**What is asked**
Write out the lines from the line containing "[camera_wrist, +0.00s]" through the final line of the listing below, exactly, omitting every other line.

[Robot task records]

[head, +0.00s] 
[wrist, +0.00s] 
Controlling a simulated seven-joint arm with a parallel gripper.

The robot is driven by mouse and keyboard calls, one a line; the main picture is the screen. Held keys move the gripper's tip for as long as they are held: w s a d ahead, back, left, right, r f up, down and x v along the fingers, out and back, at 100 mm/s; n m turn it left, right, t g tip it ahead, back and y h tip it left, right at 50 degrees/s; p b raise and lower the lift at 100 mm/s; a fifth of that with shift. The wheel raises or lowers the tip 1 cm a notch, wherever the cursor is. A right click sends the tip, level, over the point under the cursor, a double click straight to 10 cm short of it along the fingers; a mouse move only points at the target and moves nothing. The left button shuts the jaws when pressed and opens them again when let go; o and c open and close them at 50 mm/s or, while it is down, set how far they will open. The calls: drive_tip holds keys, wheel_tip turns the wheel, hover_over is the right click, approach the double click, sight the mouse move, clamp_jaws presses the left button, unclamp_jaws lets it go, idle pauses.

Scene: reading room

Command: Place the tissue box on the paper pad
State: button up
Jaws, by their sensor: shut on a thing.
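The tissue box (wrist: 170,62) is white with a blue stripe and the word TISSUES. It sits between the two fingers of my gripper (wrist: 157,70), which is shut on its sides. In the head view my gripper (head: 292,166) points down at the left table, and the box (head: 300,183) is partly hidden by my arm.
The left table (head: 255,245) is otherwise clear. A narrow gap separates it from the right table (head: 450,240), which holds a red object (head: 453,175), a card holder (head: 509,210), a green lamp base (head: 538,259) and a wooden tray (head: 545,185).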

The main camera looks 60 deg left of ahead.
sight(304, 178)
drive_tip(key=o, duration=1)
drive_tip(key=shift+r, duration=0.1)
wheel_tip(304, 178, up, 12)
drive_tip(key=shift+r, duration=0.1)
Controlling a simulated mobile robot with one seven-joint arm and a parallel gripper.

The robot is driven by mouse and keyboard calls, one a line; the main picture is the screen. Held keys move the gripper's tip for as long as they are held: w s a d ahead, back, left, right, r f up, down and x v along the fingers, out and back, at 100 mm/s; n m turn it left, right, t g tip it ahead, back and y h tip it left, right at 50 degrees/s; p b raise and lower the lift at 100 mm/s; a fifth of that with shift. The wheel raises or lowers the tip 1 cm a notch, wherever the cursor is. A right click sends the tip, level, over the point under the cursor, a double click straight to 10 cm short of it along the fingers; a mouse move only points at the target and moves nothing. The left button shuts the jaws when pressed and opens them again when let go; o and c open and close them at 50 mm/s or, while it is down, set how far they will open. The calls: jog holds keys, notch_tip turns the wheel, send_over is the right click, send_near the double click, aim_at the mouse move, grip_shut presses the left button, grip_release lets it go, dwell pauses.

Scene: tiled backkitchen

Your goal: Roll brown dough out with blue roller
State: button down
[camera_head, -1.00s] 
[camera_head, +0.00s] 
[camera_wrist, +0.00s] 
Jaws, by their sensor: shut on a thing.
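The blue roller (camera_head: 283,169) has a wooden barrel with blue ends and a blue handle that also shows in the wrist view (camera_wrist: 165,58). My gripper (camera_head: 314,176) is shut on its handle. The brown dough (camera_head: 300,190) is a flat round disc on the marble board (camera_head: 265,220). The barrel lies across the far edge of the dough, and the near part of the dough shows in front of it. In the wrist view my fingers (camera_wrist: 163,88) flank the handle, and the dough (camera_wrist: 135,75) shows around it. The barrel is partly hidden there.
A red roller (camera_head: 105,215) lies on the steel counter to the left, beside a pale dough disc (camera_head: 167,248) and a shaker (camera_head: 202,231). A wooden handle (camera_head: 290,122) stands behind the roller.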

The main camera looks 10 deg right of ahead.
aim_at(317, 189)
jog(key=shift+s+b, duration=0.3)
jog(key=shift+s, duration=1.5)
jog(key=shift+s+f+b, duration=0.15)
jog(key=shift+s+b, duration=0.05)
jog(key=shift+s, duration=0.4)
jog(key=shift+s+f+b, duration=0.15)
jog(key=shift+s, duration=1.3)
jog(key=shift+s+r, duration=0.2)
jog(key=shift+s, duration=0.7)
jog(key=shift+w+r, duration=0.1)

**Complete output**
[camera_wrist, +0.00s] 
Jaws, by their sensor: shut on a thing.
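The blue roller (camera_head: 283,169) has a wooden barrel with blue ends and a blue handle that also shows in the wrist view (camera_wrist: 165,58). My gripper (camera_head: 314,176) is shut on its handle. The brown dough (camera_head: 300,190) is a flat round disc on the marble board (camera_head: 265,220). The barrel lies across the far edge of the dough, and the near part of the dough shows in front of it. In the wrist view my fingers (camera_wrist: 163,88) flank the handle, and the dough (camera_wrist: 135,75) shows around it. The barrel is partly hidden there.
A red roller (camera_head: 105,215) lies on the steel counter to the left, beside a pale dough disc (camera_head: 167,248) and a shaker (camera_head: 202,231). A wooden handle (camera_head: 290,122) stands behind the roller.

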The main camera looks 10 deg right of ahead.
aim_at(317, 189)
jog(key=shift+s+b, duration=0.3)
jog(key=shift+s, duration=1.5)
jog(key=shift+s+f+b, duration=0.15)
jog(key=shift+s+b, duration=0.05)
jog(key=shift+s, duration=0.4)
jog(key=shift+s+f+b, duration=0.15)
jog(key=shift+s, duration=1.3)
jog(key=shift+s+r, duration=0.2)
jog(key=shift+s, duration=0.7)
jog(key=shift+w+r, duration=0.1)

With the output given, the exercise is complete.